Stated exercise -
Write out each line that follows exactly as it stands, without the pictures.

Dataset entries -
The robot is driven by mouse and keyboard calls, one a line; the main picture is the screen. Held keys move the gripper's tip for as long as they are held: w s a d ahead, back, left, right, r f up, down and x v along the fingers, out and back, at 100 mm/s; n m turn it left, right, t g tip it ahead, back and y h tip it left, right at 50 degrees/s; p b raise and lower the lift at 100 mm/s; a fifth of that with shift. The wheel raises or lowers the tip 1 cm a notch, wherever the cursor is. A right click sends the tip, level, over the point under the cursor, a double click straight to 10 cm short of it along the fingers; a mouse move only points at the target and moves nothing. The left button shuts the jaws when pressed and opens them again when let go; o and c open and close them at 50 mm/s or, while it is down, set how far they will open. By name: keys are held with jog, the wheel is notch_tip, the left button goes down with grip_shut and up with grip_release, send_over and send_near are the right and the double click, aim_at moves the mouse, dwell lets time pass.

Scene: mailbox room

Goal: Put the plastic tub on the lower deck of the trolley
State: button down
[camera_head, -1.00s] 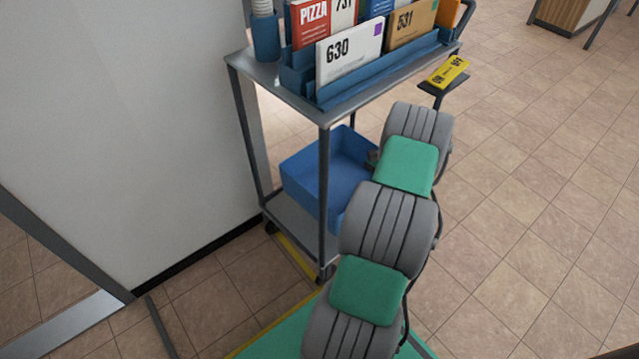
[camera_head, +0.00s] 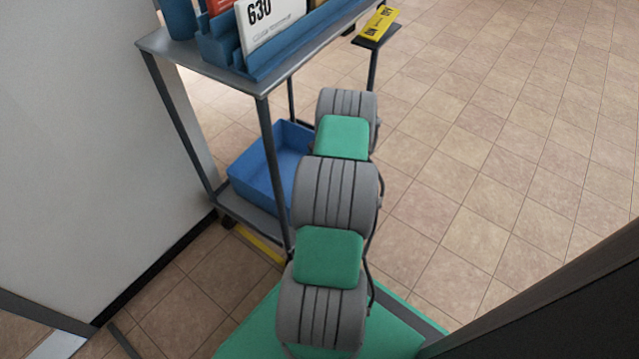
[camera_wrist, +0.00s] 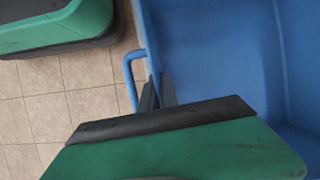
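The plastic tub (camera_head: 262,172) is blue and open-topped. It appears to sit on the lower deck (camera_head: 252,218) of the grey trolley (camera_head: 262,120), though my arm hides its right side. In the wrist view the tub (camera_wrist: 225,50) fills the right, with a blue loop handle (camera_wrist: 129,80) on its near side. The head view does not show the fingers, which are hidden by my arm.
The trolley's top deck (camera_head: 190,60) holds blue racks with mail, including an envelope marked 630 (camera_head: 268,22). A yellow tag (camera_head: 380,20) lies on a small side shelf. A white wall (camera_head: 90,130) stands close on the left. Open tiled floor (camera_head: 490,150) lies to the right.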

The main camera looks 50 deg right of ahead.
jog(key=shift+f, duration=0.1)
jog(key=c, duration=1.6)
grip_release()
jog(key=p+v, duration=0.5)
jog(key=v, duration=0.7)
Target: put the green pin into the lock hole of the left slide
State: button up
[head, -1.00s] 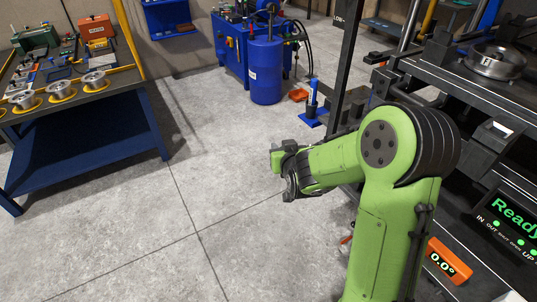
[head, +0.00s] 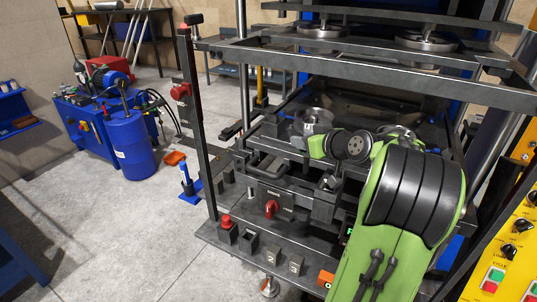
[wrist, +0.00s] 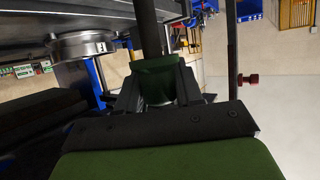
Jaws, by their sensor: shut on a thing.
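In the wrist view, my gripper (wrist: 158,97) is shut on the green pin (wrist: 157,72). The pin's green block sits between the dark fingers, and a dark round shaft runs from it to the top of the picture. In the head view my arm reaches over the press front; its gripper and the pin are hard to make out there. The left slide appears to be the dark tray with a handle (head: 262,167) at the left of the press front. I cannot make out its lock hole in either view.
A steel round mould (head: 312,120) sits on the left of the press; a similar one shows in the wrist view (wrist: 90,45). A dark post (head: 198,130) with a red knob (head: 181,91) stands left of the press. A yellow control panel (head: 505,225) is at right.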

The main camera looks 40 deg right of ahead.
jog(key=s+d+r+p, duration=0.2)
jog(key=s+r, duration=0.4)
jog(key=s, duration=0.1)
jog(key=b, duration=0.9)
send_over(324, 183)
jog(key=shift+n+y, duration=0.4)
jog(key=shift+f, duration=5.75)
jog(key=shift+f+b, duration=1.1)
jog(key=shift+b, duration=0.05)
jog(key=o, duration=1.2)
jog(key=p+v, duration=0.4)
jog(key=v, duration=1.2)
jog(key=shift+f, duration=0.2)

Final answer -
The robot is driven by mouse and keyboard calls, one a line; the main picture is the screen. Held keys move the gripper's tip for as long as they are held: w s a d ahead, back, left, right, r f up, down and x v along the fingers, out and back, at 100 mm/s; n m turn it left, right, t g tip it ahead, back and y h tip it left, right at 50 degrees/s; p b raise and lower the lift at 100 mm/s; a fifth of that with shift. The wheel raises or lowers the tip 1 cm a notch, wherever the cursor is. A right click sends the tip, level, over the point under the cursor, a double click straight to 10 cm short of it along the fingers; a mouse move only points at the target and moves nothing. The left button shuts the jaws when pressed and opens them again when let go; o and c open and close them at 50 mm/s or, while it is down, set how far they will open. By name: keys are held with jog, the wheel is notch_tip, the left button goes down with grip_shut and up with grip_release, send_over and send_near are the right and the double click, aim_at moves the mouse, dwell lets time pass.

Scene: mailbox room

Goal: Put the plastic tub on the lower deck of the trolley
State: button down
[camera_head, -1.00s] 
[camera_head, +0.00s] 
[camera_wrist, +0.00s] 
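The plastic tub (camera_head: 262,172) is blue and open-topped. It appears to sit on the lower deck (camera_head: 252,218) of the grey trolley (camera_head: 262,120), though my arm hides its right side. In the wrist view the tub (camera_wrist: 225,50) fills the right, with a blue loop handle (camera_wrist: 129,80) on its near side. The head view does not show the fingers, which are hidden by my arm.
The trolley's top deck (camera_head: 190,60) holds blue racks with mail, including an envelope marked 630 (camera_head: 268,22). A yellow tag (camera_head: 380,20) lies on a small side shelf. A white wall (camera_head: 90,130) stands close on the left. Open tiled floor (camera_head: 490,150) lies to the right.

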The main camera looks 50 deg right of ahead.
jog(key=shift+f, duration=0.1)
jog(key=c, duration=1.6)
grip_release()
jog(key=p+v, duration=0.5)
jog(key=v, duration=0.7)
Target: put the green pin into the lock hole of the left slide
State: button up
[head, -1.00s] 
[head, +0.00s] 
[wrist, +0.00s] 
Jaws, by their sensor: shut on a thing.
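In the wrist view, my gripper (wrist: 158,97) is shut on the green pin (wrist: 157,72). The pin's green block sits between the dark fingers, and a dark round shaft runs from it to the top of the picture. In the head view my arm reaches over the press front; its gripper and the pin are hard to make out there. The left slide appears to be the dark tray with a handle (head: 262,167) at the left of the press front. I cannot make out its lock hole in either view.
A steel round mould (head: 312,120) sits on the left of the press; a similar one shows in the wrist view (wrist: 90,45). A dark post (head: 198,130) with a red knob (head: 181,91) stands left of the press. A yellow control panel (head: 505,225) is at right.

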The main camera looks 40 deg right of ahead.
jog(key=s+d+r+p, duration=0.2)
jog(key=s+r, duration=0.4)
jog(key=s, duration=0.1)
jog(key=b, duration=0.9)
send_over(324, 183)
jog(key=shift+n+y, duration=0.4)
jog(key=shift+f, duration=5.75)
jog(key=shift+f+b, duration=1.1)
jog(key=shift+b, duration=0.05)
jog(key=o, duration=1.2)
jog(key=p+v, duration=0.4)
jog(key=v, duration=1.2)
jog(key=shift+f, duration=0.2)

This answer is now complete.